WORK TO BE COMPLETED:
Can you write out all of the material below, word for word?

PROVIDED MATERIAL:

** BEGIN **

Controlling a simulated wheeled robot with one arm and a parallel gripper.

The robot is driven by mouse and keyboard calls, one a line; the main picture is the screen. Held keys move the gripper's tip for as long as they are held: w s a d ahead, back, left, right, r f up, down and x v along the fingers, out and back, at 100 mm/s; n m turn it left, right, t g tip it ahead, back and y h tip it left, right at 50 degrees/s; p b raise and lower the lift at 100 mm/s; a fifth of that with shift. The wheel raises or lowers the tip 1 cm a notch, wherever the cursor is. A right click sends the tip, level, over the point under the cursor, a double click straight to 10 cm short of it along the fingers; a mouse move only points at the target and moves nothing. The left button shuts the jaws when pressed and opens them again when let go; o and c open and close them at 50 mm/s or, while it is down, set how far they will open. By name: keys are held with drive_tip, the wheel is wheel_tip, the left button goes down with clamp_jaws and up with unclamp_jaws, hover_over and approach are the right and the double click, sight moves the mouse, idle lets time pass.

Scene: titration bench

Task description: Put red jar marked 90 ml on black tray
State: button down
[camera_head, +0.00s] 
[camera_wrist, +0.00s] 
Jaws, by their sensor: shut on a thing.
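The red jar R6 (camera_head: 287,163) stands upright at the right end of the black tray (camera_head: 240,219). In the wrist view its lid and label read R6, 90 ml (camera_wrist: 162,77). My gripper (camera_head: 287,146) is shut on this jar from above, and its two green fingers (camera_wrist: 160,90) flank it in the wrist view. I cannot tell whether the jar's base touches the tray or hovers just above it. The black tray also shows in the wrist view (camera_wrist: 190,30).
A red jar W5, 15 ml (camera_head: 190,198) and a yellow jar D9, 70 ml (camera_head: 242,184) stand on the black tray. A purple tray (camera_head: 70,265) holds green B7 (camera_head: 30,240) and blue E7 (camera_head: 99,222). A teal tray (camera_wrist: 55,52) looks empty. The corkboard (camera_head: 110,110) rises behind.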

** END **

ANSWER TO THE PROBLEM:
Controlling a simulated wheeled robot with one arm and a parallel gripper.

The robot is driven by mouse and keyboard calls, one a line; the main picture is the screen. Held keys move the gripper's tip for as long as they are held: w s a d ahead, back, left, right, r f up, down and x v along the fingers, out and back, at 100 mm/s; n m turn it left, right, t g tip it ahead, back and y h tip it left, right at 50 degrees/s; p b raise and lower the lift at 100 mm/s; a fifth of that with shift. The wheel raises or lowers the tip 1 cm a notch, wherever the cursor is. A right click sends the tip, level, over the point under the cursor, a double click straight to 10 cm short of it along the fingers; a mouse move only points at the target and moves nothing. The left button shuts the jaws when pressed and opens them again when let go; o and c open and close them at 50 mm/s or, while it is down, set how far they will open. By name: keys are held with drive_tip, the wheel is wheel_tip, the left button goes down with clamp_jaws and up with unclamp_jaws, hover_over and approach are the right and the double click, sight moves the mouse, idle lets time pass.

Scene: titration bench

Task description: Put red jar marked 90 ml on black tray
State: button down
[camera_head, +0.00s] 
[camera_wrist, +0.00s] 
Jaws, by their sensor: shut on a thing.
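The red jar R6 (camera_head: 287,163) stands upright at the right end of the black tray (camera_head: 240,219). In the wrist view its lid and label read R6, 90 ml (camera_wrist: 162,77). My gripper (camera_head: 287,146) is shut on this jar from above, and its two green fingers (camera_wrist: 160,90) flank it in the wrist view. I cannot tell whether the jar's base touches the tray or hovers just above it. The black tray also shows in the wrist view (camera_wrist: 190,30).
A red jar W5, 15 ml (camera_head: 190,198) and a yellow jar D9, 70 ml (camera_head: 242,184) stand on the black tray. A purple tray (camera_head: 70,265) holds green B7 (camera_head: 30,240) and blue E7 (camera_head: 99,222). A teal tray (camera_wrist: 55,52) looks empty. The corkboard (camera_head: 110,110) rises behind.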

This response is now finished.